Jayson Tatum explains why he isn’t worrying about Finals MVP talk




Celtics

“Finals MVP or whatever, a champion is a champion. That’s the goal.”

Jayson Tatum explains why he isn’t worrying about Finals MVP talk
Jayson Tatum and Jaylen Brown are one win away from an NBA title. Danielle Parhizkaran/Globe Staff

Jayson Tatum and the Boston Celtics are just one win away from that sought-after 18th banner.

But if the Celtics close the deal and defeat the Dallas Mavericks on Friday night at the American Airlines Center, Tatum may not be the one leaving the court with the NBA Finals MVP in his possession.

Even though Tatum has long established himself as a top-10 player in the NBA, his teammate, Jaylen Brown, is the odds-on favorite as of Thursday night when it comes to Finals MVP discourse. 

Brown, who recorded 30 points, eight rebounds, and eight assists in Boston’s Game 3 win on Wednesday night, is currently leading the Celtics in scoring this series at 24.3 points per game while shooting 55.1 percent from the field.

Add in his stellar defense, and the Eastern Conference Finals MVP is currently the leader in the clubhouse for the coveted trophy, according to FanDuel Sportsbook. 

But in a conversation with Bleacher Report’s Chris Haynes on Thursday, Tatum said he isn’t getting caught up on discourse with the Finals MVP and other individual accolades — not with a championship within Boston’s grasp.

“Man, I want everybody to be at their best. I want everybody to contribute. Winning will take care of everything,” Tatum told Haynes. 

“Finals MVP or whatever, a champion is a champion. That’s the goal. I want for my teammates what I want for myself. I want everybody to shine. There’s enough attention for all of us. And so, I want everybody to give us theirs.”

Even though Brown has arguably been the most impactful player on the court for Boston in these last three games, Tatum’s scoring dip (21.6 points) and shooting slump (35.6 percent) have not precluded the star forward from impacting the game and making life miserable for the Mavericks. 

Tatum is still averaging 8.7 rebounds and 7.3 assists per game in this series, with his ability to drive into the paint opening up quality looks for the rest of his teammates. Tatum finished with a team-high 31 points in Game 3, keeping his team afloat in the first quarter with 13 points during Dallas’ strong opening surge. 

Tatum may not end the 2023-24 season with a Finals MVP trophy in his possession. But that won’t matter much if he finally gets over the hump and celebrates a championship with his teammates. 

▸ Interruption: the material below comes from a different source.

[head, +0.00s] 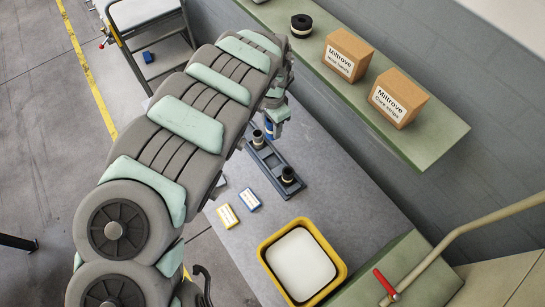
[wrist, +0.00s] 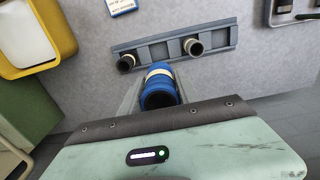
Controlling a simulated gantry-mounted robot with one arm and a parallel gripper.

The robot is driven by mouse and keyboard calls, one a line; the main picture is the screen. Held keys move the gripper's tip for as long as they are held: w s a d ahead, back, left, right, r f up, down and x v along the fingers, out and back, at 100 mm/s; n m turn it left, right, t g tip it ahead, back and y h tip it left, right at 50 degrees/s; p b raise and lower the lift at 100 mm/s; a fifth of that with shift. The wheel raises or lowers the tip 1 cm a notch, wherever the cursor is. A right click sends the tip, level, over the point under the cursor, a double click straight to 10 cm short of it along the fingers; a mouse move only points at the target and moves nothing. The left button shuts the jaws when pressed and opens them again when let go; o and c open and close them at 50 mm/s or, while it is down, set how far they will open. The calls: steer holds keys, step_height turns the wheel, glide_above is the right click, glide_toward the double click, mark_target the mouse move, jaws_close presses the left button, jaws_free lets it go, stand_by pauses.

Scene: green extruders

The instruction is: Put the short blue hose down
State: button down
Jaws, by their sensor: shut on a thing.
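The short blue hose (wrist: 158,92) has a pale band and is held at my gripper (wrist: 160,84) in the wrist view. In the head view, a small part of the blue hose (head: 269,128) shows below my arm, and the fingers are mostly hidden. A long dark grey rack (head: 271,163) lies on the grey table. It bears a dark hose piece (head: 258,139) near one end and another (head: 288,176) near the other. In the wrist view, the rack (wrist: 160,50) is just beyond the blue hose. Whether the hose touches it cannot be told.
A yellow bin (head: 262,250) with a white inside stands at the table's near end. A yellow-labelled card (head: 227,216) and a blue-labelled card (head: 249,200) lie beside the rack. Two cardboard boxes (head: 347,55) (head: 398,98) and a black roll (head: 301,26) stand on the green shelf.

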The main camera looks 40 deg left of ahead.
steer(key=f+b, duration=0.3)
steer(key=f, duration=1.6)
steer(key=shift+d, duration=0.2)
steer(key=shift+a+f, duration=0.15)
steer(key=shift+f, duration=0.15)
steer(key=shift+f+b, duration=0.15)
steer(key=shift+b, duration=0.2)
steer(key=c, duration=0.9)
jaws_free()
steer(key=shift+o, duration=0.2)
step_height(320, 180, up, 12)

“I’ve been here before, and I know what it felt like to lose [in the Finals] and that was the worst feeling ever,” Tatum told Haynes. “That was the worst summer I ever had. I made the All-Star team five times.

“I’m All-NBA first team year after year. The only thing they said I haven’t done is win. I just vowed to myself that if I ever got back to the Finals, then I would literally do whatever I needed to do to ensure that we have a different outcome.”